When Apocalyptica first appeared on the music scene with the release of "Plays Metallica By Four Cellos" back in 1996, I was one of the few people who were not willing to support the Finish outfit in their massively daring musical journey. Many things have changed since that very day, one of which being my appreciation towards them and that is the reason why I found myself heading towards the London Astoria on the night of the 11th of December 2007.

Having gone through very tight security, mainly due to the fact that the gig was sold out and there were rumours of people trying to access the venue via invalid tickets, I managed to quickly position myself at the very center of the venue's balcony, a few minutes before the first opening act, namely Stone Gods, hit the stage.

Now, as far as musical orientation is concerned, I can safely say that this is the most confused band that I ever encountered in my many years as a fan of this music, but things started to make much more sense the moment I found out that, with the exception of bass player Toby Macfarlaine, all remaining members have worked together in the past under the well-known commercial moniker The Darkness.

Bearing clear influences from the music of AC/DC and with many short intervals of Thrash Metal madness, fuelled by the appreciation of the band's members towards Metallica & Megadeth, Richie Edwards (vocals/guitars) and Co won the attention of the predominantly young crowd in no time and left the stage half an hour later having won a huge round of applause.

Much as I was intrigued by what I encountered during the Stone Gods' performance, I found the mellow Gothy approach of the German outfit Lacrimas Profundere slightly more to my liking.

Not only did these six Germans manage to come across as a tighter outfit in comparison to the Stone Gods, but their classic approach to Goth Metal (see Sisters Of Mercy) helped me and the young crowd of Apocalyptica relate more easily. Even though the band's main attraction was without any doubt Rob Vitacca's deep vocals, Lacrimas Profundere worked more as a unit rather than as individuals on stage, presenting the unexpected crowd with material spanning through their fourteen year long career and raising the temperature in the venue enough so as to 'force' Pertuu Kivilaakso to perform the majority of the Apocalyptica set topless.

Now, I have been to quite a few gigs in my life, yet still I have to admit that Apocalyptica's set and overall stage presentation was unique and extremely impressive in many different ways.

Any doubts I had as to whether cellos would manage to compensate for the absence of guitars and bass were quashed the moment the four performers stepped on the stage of the London Astoria, soon followed by Mikko Sirén - one of the most energetic and damn impressive young drummers that I have seen in a live environment.

The recent release of the band's latest opus "Worlds Collide" meant that the members of Apocalyptica were going to dedicate a large part of their set to the support of this album, which they did, by performing instrumentally the vocal compositions "I'm Not Jesus", "S.O.S (Anything But Love)" and "Helden" (the German version of David Bowie's classic opus); yet those of us who were really looking forward to Cello versions of classic Metallica material were also rewarded by killer versions of "Enter Sandman", "Harvester Of Sorrow" and "One" from the band's previous releases.

The sound was top quality, the light effects were absolutely amazing and the gathered crowd was amongst the loudest and most receptive that I have seen on English soil.
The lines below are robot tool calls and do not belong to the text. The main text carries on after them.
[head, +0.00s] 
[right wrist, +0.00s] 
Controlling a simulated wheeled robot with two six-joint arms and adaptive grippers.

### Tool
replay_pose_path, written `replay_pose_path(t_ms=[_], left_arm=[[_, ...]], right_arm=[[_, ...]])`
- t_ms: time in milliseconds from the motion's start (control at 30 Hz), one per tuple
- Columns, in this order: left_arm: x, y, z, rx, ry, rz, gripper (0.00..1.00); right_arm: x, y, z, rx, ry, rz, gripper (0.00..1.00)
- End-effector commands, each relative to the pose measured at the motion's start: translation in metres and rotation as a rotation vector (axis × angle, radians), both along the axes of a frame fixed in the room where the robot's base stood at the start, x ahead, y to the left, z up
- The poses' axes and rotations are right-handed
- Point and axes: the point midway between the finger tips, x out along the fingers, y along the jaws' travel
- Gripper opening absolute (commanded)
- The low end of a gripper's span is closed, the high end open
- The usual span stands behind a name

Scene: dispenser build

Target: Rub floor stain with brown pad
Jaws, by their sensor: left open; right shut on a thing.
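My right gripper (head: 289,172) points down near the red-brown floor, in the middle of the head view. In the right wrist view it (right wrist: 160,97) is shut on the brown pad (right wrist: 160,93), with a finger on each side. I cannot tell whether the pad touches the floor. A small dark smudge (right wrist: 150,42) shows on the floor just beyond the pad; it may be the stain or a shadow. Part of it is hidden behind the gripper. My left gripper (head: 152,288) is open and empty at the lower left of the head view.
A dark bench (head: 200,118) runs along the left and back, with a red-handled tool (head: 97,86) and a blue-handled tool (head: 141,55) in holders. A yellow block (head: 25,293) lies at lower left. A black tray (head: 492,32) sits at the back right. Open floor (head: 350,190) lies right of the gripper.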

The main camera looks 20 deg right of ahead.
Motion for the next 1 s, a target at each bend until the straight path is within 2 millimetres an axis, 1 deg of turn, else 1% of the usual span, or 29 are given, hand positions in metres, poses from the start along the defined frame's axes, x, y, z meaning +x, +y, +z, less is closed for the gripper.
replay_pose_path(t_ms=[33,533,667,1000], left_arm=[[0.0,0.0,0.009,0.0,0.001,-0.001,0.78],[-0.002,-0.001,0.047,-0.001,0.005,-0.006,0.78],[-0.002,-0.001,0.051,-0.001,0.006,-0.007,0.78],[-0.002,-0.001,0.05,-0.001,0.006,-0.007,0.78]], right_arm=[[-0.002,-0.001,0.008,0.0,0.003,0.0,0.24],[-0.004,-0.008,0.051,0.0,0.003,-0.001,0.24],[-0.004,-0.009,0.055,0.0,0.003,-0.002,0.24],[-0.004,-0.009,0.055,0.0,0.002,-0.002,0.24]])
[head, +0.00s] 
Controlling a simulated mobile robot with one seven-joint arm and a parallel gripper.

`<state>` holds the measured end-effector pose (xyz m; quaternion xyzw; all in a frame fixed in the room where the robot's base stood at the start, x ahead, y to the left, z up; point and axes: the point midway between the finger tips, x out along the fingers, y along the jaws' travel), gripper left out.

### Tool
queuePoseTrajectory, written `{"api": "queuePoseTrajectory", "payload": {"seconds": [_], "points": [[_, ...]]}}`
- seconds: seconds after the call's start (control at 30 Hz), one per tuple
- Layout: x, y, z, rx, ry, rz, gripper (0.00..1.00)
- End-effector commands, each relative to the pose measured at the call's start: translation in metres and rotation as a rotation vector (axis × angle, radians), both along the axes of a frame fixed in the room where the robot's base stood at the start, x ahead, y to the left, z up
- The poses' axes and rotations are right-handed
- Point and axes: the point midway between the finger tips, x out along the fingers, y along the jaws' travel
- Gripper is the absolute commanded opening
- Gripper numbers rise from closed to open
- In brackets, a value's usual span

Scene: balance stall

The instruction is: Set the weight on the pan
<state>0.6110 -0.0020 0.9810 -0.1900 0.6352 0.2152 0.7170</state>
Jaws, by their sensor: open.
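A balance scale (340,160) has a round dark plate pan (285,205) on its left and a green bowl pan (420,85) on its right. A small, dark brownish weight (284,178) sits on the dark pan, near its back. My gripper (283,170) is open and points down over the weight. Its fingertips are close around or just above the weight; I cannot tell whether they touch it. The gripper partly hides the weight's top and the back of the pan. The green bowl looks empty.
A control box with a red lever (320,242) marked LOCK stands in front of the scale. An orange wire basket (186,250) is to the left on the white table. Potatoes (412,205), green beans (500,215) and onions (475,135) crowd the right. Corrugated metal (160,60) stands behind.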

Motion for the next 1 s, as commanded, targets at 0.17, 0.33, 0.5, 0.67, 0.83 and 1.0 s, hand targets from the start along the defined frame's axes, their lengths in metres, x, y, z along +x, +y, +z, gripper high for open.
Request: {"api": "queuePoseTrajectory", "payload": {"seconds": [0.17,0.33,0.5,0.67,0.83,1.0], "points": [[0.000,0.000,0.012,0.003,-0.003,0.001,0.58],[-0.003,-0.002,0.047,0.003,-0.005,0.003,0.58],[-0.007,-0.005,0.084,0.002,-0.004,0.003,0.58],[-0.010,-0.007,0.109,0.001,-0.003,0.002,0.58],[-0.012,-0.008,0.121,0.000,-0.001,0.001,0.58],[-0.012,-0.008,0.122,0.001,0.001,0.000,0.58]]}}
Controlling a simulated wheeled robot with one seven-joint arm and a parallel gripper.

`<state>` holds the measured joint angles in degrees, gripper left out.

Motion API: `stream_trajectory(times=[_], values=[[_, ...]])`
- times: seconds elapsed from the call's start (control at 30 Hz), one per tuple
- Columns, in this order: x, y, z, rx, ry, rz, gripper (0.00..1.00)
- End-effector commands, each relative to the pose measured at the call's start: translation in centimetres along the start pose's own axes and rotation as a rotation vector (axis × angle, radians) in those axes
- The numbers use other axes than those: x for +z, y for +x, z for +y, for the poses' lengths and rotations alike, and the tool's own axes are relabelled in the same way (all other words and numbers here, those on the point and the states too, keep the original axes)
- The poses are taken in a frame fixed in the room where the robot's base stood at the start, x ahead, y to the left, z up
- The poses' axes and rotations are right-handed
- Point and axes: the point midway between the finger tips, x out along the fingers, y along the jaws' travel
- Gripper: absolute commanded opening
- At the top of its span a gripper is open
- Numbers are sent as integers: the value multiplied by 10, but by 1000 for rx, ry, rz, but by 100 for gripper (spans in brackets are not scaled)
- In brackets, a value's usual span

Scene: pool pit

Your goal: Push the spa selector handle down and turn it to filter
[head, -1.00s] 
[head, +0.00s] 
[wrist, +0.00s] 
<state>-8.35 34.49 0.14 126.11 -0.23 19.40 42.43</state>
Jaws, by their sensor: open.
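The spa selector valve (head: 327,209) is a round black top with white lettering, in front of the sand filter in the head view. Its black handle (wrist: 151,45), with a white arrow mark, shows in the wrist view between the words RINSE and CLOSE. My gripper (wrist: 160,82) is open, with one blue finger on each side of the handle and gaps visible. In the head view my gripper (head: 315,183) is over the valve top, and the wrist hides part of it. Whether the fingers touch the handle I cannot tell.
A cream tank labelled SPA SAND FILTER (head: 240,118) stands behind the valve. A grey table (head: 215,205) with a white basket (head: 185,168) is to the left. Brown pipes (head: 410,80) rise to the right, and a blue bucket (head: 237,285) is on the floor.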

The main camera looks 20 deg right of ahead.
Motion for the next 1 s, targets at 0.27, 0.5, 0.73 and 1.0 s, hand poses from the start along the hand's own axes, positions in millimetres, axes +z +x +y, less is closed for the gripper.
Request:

This unique atmosphere forced Apocalyptica to visit the stage twice after their one hour and twenty minute set was over, often thanking the crowd and generously giving smiles and bows in return.

The atmosphere that was created by both the fans and the members of Apocalyptica on the night of the 11th of December was so electrified that I felt goose bumps many times throughout the show and I can assure you that not many bands manage to have such a strong effect on me.

If you are still indecisive as to whether you should invest in this unique band, then I suggest that you visit one of their shows - as for me: I am already looking forward to the band's next show in London.